§ **WHAT IS ASKED**
Read the data and repeat all of it exactly.
** start **
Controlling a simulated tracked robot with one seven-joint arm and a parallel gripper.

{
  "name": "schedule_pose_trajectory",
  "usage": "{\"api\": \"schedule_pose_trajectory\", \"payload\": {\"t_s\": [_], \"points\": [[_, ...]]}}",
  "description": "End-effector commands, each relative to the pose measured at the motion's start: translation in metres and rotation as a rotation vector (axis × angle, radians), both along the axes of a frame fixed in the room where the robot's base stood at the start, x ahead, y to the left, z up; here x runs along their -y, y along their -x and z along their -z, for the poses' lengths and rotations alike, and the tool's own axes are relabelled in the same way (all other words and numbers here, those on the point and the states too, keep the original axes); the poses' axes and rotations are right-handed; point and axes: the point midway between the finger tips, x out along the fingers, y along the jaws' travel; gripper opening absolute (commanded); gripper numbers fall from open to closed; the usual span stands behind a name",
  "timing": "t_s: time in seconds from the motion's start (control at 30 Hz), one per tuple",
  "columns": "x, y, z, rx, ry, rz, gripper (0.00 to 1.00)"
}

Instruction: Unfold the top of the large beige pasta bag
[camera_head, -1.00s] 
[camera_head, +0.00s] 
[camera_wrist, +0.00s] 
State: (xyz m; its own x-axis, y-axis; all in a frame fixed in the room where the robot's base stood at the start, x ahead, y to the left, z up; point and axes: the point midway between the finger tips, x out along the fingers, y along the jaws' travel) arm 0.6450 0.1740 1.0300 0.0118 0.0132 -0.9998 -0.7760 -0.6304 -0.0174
** end **
§ **TASK ANSWER**
Controlling a simulated tracked robot with one seven-joint arm and a parallel gripper.

{
  "name": "schedule_pose_trajectory",
  "usage": "{\"api\": \"schedule_pose_trajectory\", \"payload\": {\"t_s\": [_], \"points\": [[_, ...]]}}",
  "description": "End-effector commands, each relative to the pose measured at the motion's start: translation in metres and rotation as a rotation vector (axis × angle, radians), both along the axes of a frame fixed in the room where the robot's base stood at the start, x ahead, y to the left, z up; here x runs along their -y, y along their -x and z along their -z, for the poses' lengths and rotations alike, and the tool's own axes are relabelled in the same way (all other words and numbers here, those on the point and the states too, keep the original axes); the poses' axes and rotations are right-handed; point and axes: the point midway between the finger tips, x out along the fingers, y along the jaws' travel; gripper opening absolute (commanded); gripper numbers fall from open to closed; the usual span stands behind a name",
  "timing": "t_s: time in seconds from the motion's start (control at 30 Hz), one per tuple",
  "columns": "x, y, z, rx, ry, rz, gripper (0.00 to 1.00)"
}

Instruction: Unfold the top of the large beige pasta bag
[camera_head, -1.00s] 
[camera_head, +0.00s] 
[camera_wrist, +0.00s] 
State: (xyz m; its own x-axis, y-axis; all in a frame fixed in the room where the robot's base stood at the start, x ahead, y to the left, z up; point and axes: the point midway between the finger tips, x out along the fingers, y along the jaws' travel) arm 0.6450 0.1740 1.0300 0.0118 0.0132 -0.9998 -0.7760 -0.6304 -0.0174

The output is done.